§ Set task
Locate each line holding the string "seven" and copy it.

§ Data provided
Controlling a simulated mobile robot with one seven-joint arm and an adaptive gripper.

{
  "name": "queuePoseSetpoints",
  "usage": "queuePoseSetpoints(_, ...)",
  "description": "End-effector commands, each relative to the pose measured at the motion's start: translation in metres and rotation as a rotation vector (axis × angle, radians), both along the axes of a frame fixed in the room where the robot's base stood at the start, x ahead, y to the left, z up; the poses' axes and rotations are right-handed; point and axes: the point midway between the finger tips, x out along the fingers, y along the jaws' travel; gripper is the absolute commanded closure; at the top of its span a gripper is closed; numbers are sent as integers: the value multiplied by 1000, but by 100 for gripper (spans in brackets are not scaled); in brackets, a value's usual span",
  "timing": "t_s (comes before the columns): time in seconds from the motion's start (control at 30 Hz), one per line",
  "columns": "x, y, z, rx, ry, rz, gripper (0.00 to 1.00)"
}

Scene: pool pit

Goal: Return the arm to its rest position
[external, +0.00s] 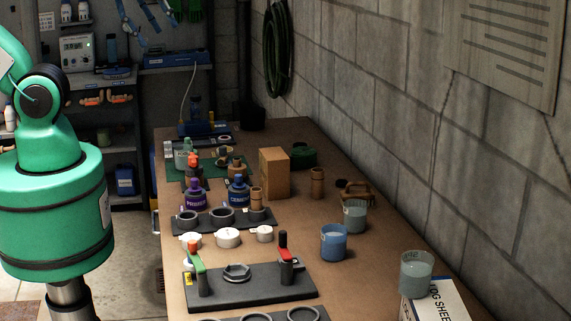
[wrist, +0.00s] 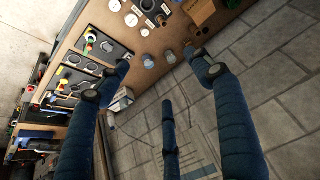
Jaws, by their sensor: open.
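My green arm (external: 60,210) stands at the left of the external view, beside the workbench; its end is out of that picture. My gripper (wrist: 158,62) shows in the wrist view, with long dark blue padded fingers spread apart and nothing between them. The bench and the block wall lie beyond the fingers, tilted in that view. The fingers hide parts of both. I see no contact between the fingers and any object.
The wooden workbench (external: 375,285) runs along the block wall (external: 400,110). It carries a dark fixture plate (external: 250,291), several lidded pots, bottles, a cardboard box (external: 273,175), a blue cup (external: 334,243) and a clear cup (external: 416,274). Shelves stand behind my arm.

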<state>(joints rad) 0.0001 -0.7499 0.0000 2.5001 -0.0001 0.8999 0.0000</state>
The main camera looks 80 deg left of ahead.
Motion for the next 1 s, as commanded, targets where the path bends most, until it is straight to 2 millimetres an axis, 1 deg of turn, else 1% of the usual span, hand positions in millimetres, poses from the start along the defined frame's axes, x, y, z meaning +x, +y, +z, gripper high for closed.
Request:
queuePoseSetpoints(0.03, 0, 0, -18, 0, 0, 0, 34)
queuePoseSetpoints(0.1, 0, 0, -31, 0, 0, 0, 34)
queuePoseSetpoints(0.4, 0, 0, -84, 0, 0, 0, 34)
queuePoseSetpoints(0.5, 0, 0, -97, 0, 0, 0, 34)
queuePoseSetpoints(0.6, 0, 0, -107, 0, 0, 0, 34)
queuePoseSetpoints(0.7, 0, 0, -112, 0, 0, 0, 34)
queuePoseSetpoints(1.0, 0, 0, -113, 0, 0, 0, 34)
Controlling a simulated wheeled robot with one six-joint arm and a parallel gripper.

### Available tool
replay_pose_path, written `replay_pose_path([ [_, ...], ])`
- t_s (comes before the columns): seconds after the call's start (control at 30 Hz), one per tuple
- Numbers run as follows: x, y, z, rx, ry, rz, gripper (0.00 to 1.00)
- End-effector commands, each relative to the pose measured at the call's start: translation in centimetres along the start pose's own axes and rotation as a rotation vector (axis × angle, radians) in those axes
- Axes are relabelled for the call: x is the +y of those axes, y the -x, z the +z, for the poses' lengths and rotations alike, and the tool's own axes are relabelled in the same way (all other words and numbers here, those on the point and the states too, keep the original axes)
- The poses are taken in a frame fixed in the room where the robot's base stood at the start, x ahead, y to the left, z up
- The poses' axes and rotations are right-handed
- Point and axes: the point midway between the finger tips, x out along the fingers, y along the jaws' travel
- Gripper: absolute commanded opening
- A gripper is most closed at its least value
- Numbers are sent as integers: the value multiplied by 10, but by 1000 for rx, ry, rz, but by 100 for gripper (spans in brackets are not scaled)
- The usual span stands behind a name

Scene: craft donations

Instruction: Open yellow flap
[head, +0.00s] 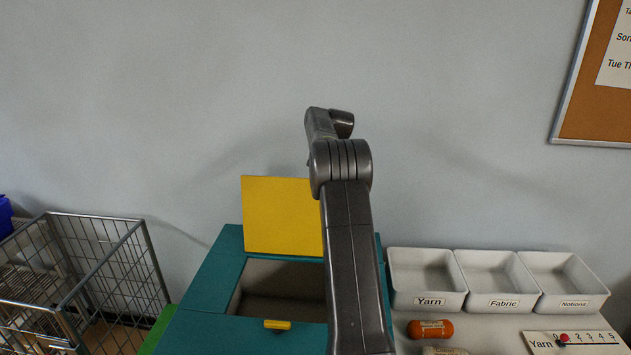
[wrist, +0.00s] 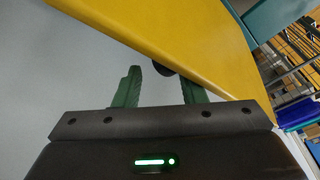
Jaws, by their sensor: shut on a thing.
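The yellow flap (head: 283,216) stands raised at the back of a teal box (head: 208,290), and the box's opening shows in front of it. My arm covers the flap's right side. My gripper is hidden behind my arm in the head view. In the wrist view my gripper (wrist: 160,84) has its green fingers at the edge of the yellow flap (wrist: 190,45), shut on it with a gap between them. The flap hides the right fingertip. A dark rounded part (wrist: 163,69) shows between the fingers, partly behind the flap; it may be a knob.
A yellow tab (head: 277,324) sits on the box's front rim. A wire cart (head: 150,262) stands left. White bins (head: 428,299) for yarn, fabric and notions stand right, with an orange roll (head: 430,329) and a yarn counter board (head: 590,345) in front. The wall is close behind.

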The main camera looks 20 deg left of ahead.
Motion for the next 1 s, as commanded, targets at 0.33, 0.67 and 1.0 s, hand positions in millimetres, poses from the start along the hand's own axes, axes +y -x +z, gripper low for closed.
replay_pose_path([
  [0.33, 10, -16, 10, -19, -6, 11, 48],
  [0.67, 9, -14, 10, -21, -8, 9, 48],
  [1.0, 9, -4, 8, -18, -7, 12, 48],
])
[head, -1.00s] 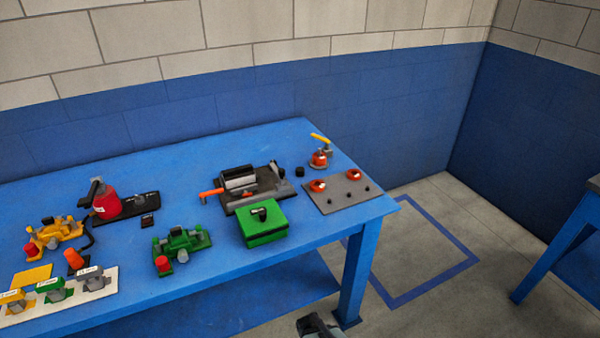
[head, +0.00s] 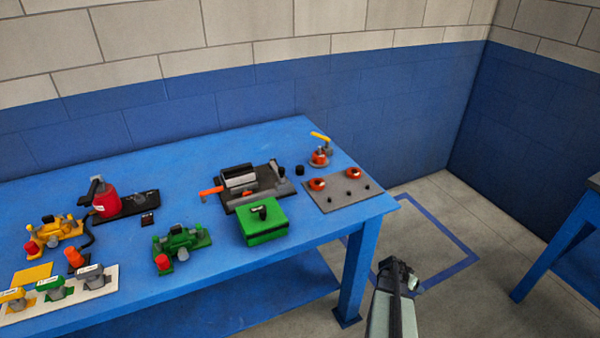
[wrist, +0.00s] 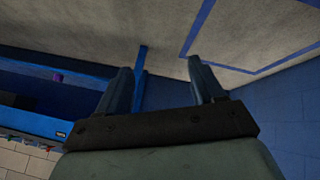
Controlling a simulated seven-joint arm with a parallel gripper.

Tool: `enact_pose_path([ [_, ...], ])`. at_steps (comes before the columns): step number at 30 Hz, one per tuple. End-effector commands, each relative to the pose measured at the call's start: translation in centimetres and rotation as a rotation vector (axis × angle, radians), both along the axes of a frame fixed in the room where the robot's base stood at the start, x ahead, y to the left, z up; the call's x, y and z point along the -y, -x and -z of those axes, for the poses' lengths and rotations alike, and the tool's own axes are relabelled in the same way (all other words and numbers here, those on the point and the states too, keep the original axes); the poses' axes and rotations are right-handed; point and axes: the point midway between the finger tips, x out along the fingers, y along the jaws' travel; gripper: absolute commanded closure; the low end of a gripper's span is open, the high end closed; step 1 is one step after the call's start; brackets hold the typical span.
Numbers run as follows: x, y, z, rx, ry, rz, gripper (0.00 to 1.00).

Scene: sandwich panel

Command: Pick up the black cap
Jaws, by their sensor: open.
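A small black cylinder, which looks like the black cap (head: 300,171), stands upright on the blue table toward the back right in the head view. It is just right of the grey device with the orange handle. I cannot make it out in the wrist view. My gripper (head: 396,268) is in front of the table's right end, over the floor and well apart from the cap. In the wrist view my gripper (wrist: 160,66) has its two fingers spread with nothing between them.
The blue table (head: 330,240) holds a green box (head: 263,222), a grey plate with red rings (head: 360,194), a yellow-handled valve (head: 319,154), a grey device (head: 240,178) and a green device (head: 182,243). Another blue table (head: 560,230) stands at far right. The floor between is clear.

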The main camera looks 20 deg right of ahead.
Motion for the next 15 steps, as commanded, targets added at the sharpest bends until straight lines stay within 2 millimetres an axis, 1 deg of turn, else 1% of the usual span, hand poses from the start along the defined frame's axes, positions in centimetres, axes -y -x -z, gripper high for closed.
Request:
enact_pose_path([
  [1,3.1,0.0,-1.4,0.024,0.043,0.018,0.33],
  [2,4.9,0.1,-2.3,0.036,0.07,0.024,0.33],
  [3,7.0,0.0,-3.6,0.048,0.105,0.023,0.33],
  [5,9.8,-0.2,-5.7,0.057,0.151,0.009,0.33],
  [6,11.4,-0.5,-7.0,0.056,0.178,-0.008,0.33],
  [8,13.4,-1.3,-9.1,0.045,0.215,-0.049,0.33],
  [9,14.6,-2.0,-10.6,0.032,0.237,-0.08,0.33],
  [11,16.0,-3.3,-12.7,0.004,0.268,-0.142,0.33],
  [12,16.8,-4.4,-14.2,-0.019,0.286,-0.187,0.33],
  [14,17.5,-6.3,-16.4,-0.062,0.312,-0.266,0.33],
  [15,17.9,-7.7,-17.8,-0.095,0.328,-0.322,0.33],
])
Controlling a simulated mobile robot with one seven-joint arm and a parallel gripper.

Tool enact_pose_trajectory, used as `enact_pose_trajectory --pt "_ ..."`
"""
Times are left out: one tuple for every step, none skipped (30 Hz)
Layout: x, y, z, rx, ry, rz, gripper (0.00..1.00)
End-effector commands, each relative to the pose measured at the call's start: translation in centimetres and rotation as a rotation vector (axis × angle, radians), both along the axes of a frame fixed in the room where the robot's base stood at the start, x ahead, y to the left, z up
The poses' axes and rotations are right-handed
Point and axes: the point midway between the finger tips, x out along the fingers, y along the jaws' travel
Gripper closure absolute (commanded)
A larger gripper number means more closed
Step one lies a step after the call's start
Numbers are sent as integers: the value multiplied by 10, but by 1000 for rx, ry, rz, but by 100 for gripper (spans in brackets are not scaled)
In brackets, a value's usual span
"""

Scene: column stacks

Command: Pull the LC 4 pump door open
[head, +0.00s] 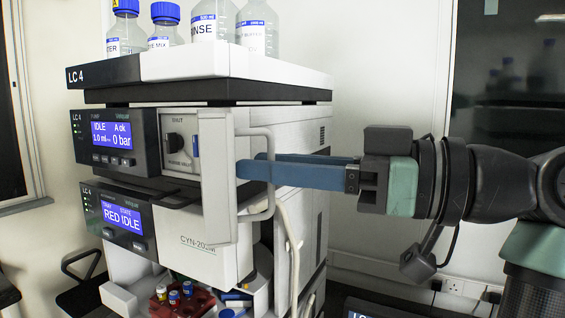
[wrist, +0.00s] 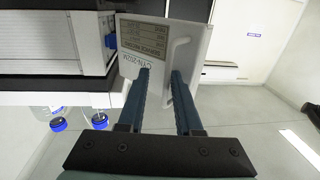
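The LC 4 stack stands left of centre in the head view. A white door panel (head: 217,180) on its front carries a grey loop handle (head: 272,185). The panel and its handle (wrist: 181,55) also show in the wrist view, the panel bearing a service label. My gripper (head: 252,164) reaches in from the right at handle height. Its two blue fingers are apart and overlap the handle in the picture. In the wrist view the gripper (wrist: 160,75) shows a clear gap between the fingers. I cannot tell whether either finger touches the bar, or how far the door stands from the housing.
Bottles with blue caps (head: 166,13) stand on the white top tray (head: 240,65). A pale tube (head: 293,250) hangs below the handle. Small vials (head: 174,296) sit at the bottom. A wall is behind.

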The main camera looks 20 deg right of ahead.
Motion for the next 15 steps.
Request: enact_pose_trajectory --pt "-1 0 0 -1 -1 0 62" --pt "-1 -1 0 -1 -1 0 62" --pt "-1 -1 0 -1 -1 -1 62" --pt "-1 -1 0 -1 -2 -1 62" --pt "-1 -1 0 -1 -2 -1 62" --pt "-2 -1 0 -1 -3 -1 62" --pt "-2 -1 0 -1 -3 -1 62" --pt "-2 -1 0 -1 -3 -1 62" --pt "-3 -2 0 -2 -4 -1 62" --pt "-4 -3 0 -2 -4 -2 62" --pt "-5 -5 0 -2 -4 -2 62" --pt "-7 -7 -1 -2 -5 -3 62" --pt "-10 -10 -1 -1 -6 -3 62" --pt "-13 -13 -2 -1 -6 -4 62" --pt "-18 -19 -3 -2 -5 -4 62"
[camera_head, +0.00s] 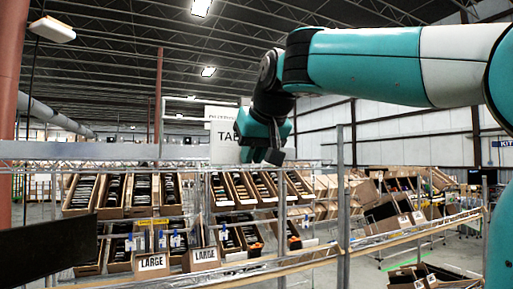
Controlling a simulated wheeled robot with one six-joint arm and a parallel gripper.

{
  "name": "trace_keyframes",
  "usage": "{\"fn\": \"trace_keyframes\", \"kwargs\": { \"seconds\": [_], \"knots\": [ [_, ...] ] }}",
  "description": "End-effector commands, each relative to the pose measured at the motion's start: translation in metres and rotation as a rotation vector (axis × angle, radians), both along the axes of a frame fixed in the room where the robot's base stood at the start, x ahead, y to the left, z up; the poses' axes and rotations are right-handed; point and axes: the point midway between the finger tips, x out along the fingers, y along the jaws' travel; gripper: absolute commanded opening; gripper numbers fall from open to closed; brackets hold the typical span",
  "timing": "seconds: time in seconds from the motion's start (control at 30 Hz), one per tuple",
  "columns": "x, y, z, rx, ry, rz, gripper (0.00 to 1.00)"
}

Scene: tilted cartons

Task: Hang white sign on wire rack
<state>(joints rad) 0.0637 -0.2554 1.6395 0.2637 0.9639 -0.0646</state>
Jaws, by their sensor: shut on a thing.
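A white sign (223,151) with dark lettering that reads "TAB" in part is just left of my gripper (262,153). My gripper is shut on the sign at its right side, and the gripper and wrist hide that side of it. Whether the sign touches the rail cannot be told.
Tilted cartons (140,193) with dark goods stand in rows on the shelves. Some carry "LARGE" labels (153,262). An upright metal post (341,200) stands right of my gripper. More cartons (395,215) sit on the right shelves. A dark panel (45,248) is at the lower left.

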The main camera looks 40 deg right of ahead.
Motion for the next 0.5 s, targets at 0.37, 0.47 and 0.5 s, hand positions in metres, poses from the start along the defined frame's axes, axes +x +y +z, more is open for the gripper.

§ The answer
Controlling a simulated mobile robot with one seven-joint arm and an adaptive gripper.
Controlling a simulated seven-joint arm with a parallel gripper.
Controlling a simulated mobile robot with one seven-joint arm and a parallel gripper.

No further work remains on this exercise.